**Work to be completed**
Scan the listing below and copy every line holding "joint".

**Collected data**
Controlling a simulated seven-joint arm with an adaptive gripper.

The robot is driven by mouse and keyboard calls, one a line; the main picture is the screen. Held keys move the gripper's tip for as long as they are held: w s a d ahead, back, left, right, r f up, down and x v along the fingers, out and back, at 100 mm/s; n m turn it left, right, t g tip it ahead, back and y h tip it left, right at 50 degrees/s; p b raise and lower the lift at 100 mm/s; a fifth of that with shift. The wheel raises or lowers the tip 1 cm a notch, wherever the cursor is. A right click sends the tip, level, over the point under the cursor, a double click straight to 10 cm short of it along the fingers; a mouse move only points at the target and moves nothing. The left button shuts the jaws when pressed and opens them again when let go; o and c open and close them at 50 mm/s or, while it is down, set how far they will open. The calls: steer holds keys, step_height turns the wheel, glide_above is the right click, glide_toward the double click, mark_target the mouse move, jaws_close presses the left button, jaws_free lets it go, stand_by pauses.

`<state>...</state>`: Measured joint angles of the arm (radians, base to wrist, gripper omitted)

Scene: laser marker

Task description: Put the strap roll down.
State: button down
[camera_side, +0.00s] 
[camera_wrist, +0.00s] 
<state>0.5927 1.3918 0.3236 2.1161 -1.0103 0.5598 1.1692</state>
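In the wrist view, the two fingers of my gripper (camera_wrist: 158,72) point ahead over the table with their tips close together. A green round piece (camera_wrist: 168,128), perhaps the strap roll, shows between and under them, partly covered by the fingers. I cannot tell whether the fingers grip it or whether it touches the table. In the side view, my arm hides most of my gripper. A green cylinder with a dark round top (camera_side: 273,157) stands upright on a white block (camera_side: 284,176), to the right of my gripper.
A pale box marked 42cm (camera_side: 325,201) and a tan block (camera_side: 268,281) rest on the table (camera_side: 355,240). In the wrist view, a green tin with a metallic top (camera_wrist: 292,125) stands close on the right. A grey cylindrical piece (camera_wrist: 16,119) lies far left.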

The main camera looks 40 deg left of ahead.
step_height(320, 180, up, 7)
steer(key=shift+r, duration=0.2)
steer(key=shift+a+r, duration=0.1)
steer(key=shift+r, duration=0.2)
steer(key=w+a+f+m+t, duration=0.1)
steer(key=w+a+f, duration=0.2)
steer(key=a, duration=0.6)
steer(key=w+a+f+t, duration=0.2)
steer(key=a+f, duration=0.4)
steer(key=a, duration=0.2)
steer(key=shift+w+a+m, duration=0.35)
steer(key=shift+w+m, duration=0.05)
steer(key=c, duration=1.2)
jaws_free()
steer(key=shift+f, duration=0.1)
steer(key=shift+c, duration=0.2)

**Written answer**
Controlling a simulated seven-joint arm with an adaptive gripper.
`<state>...</state>`: Measured joint angles of the arm (radians, base to wrist, gripper omitted)

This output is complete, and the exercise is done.